Why does Scott Sumner prefer the UBI to the JG? https://t.co/fCj9fGw9Ik
— mike sax (@evilsax) June 30, 2017
While there are some very fierce dogmatists in both the UBI and JG camps that seem to desire a battle to the death to figure out who are the True Progressives it seems to me that the ideas can-and should-be complementary.
And both are in the news, and very much ideas whose time has come. John Conyors just introduced a Jobs for All Act that is indexed to a 4% unemployment rate and a 3% CPI rate.
And Hawaii just passed a UBI bill.
Here is a conservative writer at The Hill-who doesn’t approve:
“The idea of a so-called guaranteed national income or “universal basic income” (UBI) has become fashionable as a way to address concerns about everything from wealth inequality to a future in which technology has run amok. It has the appealing simplicity of a bumper sticker: Everyone in society should be paid a cash grant from the government, enough to prevent any person from living in poverty.”
It’s not some futurist daydream. It has already run amok. We have a low wage epidemic that has developed over the last 17 years and is here today.
Evidently in the rarefied conservative Republican circles Malia Blom Hill runs in, this hasn’t broken through yet. Other than maybe someone’s kid at the country club might have read something about it in graduate school.
“And because it is fashionable, it should be no surprise that it has found traction in Hawaii. The Aloha State has a long tradition of adopting (or attempting to adopt) “cutting edge” legislation, regardless of how good a fit it might be for a small island state in the middle of the Pacific. There are few social and political experiments that don’t get at least a hearing in the Hawaii Legislature.”

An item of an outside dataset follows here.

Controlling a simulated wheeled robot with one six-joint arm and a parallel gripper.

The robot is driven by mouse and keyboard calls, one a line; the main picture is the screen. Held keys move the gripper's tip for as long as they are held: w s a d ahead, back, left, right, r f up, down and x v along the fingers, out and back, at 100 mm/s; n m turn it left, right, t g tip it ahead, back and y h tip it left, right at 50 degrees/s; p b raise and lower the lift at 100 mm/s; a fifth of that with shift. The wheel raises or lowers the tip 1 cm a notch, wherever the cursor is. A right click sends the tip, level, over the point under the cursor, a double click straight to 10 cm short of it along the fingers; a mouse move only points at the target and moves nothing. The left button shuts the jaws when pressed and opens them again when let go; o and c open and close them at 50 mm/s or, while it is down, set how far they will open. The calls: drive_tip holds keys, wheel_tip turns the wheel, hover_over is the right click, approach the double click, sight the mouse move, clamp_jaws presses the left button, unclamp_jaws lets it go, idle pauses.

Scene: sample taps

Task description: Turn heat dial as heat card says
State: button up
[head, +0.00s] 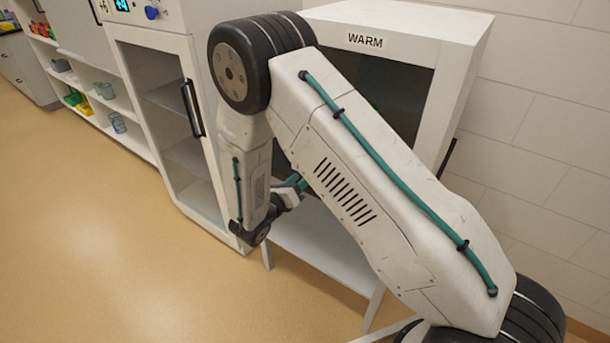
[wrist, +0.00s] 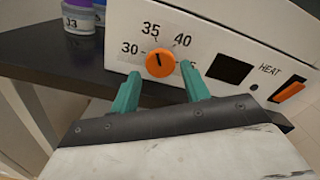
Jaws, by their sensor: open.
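The heat dial (wrist: 160,63) is a round orange knob on a white panel (wrist: 222,41) in the wrist view. The numbers 30, 35 and 40 stand around it, and another number at its right is partly hidden by a finger. Its dark mark points up, roughly toward 35. My gripper (wrist: 160,72) is open, with one teal finger at each lower side of the dial; I cannot tell whether they touch it. No heat card can be made out in either view. In the head view my arm hides much of the scene, and the dial is not seen.
An orange switch (wrist: 289,89) beside the word HEAT and a dark square window (wrist: 230,69) are on the panel. A jar marked J3 (wrist: 79,20) stands on a dark surface (wrist: 50,55). The head view shows a WARM cabinet (head: 463,28) and open floor (head: 90,230) at left.

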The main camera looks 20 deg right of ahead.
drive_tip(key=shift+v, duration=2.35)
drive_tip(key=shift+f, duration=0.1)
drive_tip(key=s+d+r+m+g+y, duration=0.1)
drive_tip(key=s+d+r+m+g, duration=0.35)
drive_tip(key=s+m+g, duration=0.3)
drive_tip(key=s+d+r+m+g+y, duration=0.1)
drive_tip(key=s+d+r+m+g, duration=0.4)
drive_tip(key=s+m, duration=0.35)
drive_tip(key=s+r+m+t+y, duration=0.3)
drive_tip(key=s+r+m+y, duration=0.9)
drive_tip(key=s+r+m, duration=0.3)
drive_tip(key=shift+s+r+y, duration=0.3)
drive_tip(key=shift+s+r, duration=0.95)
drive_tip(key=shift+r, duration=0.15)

Note-when a conservative calls something fashionable it’s seen as such an ad hominem attack there is not even any reason to go on to debate the issue on its merits-it’s fashinable among the wrong people-liberals. So it’s loopy and we can’t afford it and let’s cut some rich people’s taxes.

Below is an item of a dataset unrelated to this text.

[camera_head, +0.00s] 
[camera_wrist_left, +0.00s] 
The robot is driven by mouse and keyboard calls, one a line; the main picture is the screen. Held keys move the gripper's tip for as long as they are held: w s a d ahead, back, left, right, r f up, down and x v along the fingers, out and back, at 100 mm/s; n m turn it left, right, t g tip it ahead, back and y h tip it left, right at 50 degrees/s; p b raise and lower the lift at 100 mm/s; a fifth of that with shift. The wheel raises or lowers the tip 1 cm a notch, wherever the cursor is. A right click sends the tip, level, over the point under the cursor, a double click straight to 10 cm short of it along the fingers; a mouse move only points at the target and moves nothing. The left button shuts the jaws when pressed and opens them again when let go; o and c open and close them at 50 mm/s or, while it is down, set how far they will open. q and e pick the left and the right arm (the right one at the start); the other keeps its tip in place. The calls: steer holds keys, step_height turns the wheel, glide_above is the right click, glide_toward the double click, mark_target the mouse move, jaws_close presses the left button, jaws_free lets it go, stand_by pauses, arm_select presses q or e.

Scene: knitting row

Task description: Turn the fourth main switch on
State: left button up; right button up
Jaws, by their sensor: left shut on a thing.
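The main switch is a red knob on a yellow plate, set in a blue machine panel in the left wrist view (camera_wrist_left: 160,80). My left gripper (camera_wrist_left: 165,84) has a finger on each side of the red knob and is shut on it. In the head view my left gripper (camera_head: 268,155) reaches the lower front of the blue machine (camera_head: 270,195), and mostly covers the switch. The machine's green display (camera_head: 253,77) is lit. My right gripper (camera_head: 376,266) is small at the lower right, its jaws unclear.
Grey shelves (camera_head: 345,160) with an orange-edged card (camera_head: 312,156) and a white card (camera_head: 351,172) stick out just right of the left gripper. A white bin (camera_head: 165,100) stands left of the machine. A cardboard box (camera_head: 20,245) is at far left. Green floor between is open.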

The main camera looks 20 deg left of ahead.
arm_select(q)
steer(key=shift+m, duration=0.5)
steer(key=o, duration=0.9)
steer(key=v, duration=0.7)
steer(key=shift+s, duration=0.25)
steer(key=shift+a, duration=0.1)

Which is exaclty what Malia Blom wants to do:
“Legislators should scrap idea of ‘basic income’ and just lower taxes.”
The Republicans in Congress are already cutting rich people’s taxes to the tune of billions. But Ms. Blom is still not satisfied. Sure, the way to raise the wages of the poor is cut taxes for the rich.

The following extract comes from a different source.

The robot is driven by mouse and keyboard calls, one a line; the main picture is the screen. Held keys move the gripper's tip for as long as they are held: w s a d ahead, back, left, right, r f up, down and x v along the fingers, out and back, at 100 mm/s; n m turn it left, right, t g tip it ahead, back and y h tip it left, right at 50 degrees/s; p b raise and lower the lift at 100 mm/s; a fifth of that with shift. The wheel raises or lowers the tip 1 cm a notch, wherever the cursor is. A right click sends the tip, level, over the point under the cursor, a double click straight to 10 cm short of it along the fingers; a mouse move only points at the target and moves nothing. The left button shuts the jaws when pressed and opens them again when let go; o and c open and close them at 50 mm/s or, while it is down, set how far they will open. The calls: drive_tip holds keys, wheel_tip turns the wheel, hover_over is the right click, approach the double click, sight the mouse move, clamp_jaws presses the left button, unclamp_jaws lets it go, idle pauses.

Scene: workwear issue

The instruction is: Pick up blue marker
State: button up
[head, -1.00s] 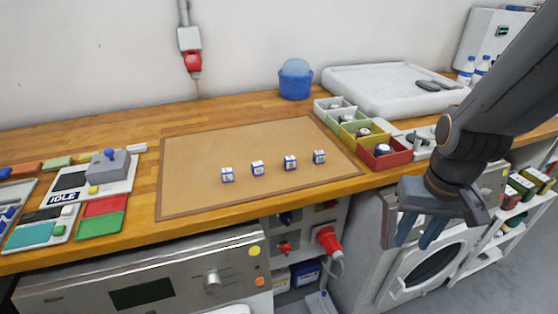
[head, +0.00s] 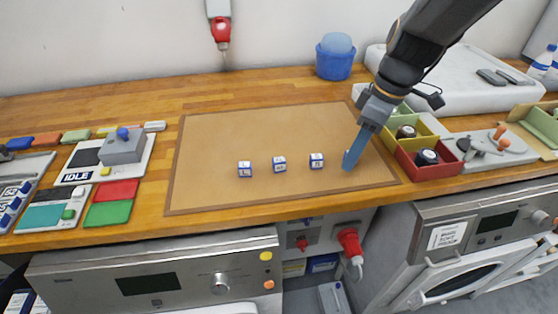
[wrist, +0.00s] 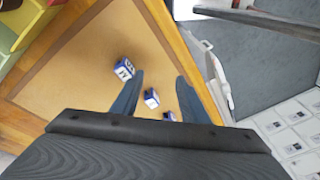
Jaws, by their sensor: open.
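Small white-and-blue lettered cubes stand in a row on the tan mat (head: 215,195): a left cube (head: 245,169), a middle cube (head: 279,164) and a right cube (head: 316,160). No pen-shaped blue marker shows; I cannot tell which cube is meant. My gripper (head: 350,160), with blue fingers, points down over the mat's right part, right of these cubes. A fourth cube seems mostly hidden behind its fingers. In the wrist view, my open gripper (wrist: 160,85) has one cube (wrist: 124,69) beyond its left fingertip and smaller cubes (wrist: 151,97) showing between the fingers.
A red bin (head: 428,171) and other coloured bins holding round dark items stand close right of my gripper. A blue tub (head: 335,62) stands behind the mat. A panel marked IDLE (head: 80,176) lies at the left. The mat's left part is bare.

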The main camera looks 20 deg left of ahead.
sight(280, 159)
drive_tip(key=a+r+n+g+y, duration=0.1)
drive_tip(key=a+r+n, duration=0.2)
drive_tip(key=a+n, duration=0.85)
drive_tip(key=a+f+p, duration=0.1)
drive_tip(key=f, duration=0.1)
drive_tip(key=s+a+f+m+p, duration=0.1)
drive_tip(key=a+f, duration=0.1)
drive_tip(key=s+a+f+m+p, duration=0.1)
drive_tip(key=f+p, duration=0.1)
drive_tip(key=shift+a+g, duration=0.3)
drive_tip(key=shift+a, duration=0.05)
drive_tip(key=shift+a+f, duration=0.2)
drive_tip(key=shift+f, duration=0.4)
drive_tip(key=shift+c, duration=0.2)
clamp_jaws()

“This year, the legislature passed House Concurrent Resolution 89, which directed the state to convene a working group to study the feasibility of both a full and partial universal basic income.”
“The resolution itself is full of references to automated cars and retail checkout lines, doctors being replaced by smartphones, and other technological advances that it alleges will “soon” displace human workers. Like a fever dream concocted from YouTube videos and threads from the /Futurology subreddit, it’s a vision of a dystopian future that convinced enough Hawaii legislators (almost all of them, actually) to consider researching UBI as a way to address the human fallout of technological advancement.”
The idea of simply researching the idea seems to be giving Ms. Blom her own ‘fever dream.’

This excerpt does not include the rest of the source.